▼▼▼
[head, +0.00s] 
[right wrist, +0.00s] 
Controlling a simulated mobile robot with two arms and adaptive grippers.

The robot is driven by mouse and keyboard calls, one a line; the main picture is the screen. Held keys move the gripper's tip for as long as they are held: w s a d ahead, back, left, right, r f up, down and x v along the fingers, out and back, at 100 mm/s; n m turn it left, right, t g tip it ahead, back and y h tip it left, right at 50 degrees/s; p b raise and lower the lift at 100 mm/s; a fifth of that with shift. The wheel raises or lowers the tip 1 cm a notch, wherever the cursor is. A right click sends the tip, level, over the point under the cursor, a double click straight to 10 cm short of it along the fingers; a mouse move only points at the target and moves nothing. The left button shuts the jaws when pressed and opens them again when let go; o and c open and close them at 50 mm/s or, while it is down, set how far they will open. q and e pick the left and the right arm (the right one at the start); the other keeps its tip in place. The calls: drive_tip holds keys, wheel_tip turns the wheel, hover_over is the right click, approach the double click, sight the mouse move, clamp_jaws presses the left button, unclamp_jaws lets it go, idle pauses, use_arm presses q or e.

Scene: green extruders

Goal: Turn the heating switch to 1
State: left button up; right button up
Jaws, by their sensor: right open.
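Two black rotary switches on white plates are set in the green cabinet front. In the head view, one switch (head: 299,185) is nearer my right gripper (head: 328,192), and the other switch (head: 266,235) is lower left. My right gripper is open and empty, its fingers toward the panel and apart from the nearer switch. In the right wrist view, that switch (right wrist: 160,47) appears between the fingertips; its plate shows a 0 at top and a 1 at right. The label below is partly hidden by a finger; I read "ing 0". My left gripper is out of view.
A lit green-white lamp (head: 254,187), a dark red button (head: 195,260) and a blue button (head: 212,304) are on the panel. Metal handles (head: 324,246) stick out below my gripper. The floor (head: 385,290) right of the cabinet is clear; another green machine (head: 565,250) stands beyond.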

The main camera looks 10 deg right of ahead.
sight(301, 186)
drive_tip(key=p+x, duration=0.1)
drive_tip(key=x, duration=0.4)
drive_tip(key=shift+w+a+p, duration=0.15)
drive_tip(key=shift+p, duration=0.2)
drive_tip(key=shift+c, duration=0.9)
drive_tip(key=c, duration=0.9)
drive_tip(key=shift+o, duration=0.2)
▲▲▲
*What you need to do:* Provide solely the number of lines in the data that include the word "robot".

*Exercise solution:* 2